Task: Within the listing below, locate all lines containing the word "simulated". Copy each one.

Source records:
......
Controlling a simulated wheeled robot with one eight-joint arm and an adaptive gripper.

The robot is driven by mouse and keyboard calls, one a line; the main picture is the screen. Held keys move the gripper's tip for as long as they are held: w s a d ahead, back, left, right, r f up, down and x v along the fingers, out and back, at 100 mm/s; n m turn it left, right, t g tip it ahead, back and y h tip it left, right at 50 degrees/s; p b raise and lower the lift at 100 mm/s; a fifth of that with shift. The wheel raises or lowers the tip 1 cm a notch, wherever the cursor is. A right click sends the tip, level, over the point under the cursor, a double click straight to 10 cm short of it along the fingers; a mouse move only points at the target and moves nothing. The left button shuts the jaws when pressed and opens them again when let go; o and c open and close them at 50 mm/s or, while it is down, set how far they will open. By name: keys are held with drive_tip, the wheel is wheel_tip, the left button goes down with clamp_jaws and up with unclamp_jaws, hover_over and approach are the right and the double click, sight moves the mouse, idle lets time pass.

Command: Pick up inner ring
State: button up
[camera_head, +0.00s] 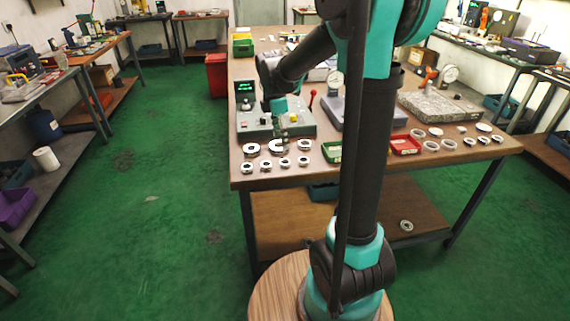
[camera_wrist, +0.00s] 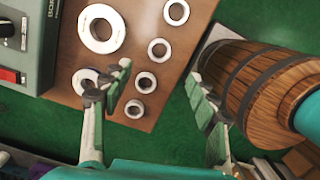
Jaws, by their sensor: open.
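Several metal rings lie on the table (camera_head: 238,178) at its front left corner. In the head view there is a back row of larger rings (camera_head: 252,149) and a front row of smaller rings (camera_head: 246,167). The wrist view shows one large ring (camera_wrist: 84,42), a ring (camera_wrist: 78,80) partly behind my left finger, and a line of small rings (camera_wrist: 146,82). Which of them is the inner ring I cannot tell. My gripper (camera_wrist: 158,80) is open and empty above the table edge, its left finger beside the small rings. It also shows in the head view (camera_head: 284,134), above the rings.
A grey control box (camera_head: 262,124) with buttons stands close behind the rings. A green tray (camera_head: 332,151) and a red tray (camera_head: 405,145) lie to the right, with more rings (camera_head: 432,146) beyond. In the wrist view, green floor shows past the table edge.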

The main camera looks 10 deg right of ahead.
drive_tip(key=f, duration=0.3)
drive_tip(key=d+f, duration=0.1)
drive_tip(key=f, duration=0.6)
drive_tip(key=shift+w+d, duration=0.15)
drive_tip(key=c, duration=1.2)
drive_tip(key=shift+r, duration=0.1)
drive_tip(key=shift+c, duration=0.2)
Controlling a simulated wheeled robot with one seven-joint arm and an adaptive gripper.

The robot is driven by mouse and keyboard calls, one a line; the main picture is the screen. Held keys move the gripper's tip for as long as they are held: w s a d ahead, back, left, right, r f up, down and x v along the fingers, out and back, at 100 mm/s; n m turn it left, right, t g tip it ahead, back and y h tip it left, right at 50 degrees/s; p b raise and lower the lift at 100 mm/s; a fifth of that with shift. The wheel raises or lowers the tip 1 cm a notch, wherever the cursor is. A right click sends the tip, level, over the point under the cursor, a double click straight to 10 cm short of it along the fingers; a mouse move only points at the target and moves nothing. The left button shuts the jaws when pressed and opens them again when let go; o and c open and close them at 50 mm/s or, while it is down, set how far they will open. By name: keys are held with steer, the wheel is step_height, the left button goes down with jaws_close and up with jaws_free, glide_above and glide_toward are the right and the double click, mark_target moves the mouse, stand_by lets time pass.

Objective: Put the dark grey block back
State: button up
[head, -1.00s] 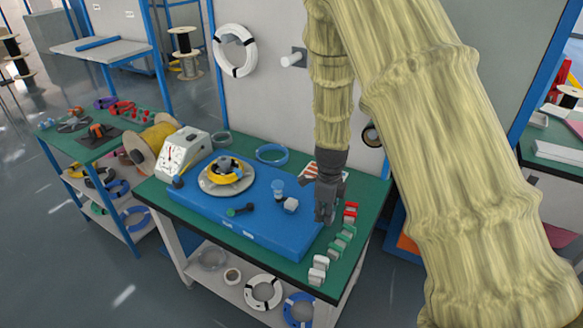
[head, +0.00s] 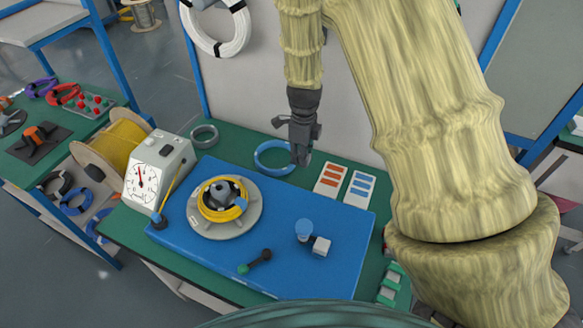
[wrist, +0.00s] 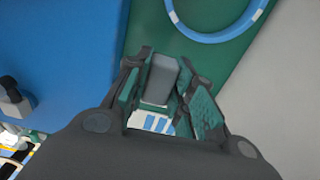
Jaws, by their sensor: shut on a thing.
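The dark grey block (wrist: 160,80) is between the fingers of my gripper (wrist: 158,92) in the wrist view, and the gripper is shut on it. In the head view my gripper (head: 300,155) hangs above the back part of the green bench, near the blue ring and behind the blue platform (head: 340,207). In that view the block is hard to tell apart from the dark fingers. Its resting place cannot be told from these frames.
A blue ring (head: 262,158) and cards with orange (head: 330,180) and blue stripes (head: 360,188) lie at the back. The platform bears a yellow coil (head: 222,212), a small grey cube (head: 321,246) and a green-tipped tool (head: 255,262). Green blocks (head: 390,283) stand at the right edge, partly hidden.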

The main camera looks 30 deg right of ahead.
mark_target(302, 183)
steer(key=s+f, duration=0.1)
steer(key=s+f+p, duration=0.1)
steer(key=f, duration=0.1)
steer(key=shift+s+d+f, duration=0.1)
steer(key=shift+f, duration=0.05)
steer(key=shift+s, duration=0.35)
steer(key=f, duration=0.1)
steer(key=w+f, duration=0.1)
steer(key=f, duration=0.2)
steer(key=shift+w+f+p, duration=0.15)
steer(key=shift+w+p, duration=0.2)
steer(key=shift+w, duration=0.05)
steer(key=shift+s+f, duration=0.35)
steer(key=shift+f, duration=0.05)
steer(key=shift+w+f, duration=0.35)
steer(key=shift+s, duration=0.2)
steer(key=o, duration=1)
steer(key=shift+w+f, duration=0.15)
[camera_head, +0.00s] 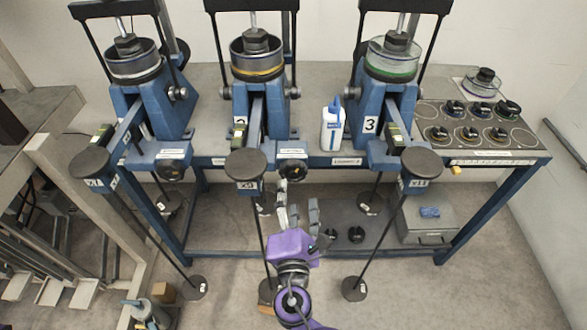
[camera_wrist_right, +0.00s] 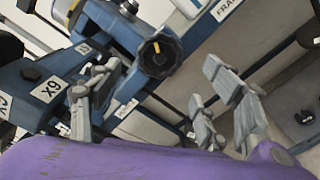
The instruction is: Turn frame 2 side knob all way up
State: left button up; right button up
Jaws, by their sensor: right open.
......
Answer to the problem:
Controlling a simulated wheeled robot with one eight-joint arm and an adaptive gripper.
Controlling a simulated wheeled robot with one seven-joint arm and an adaptive gripper.

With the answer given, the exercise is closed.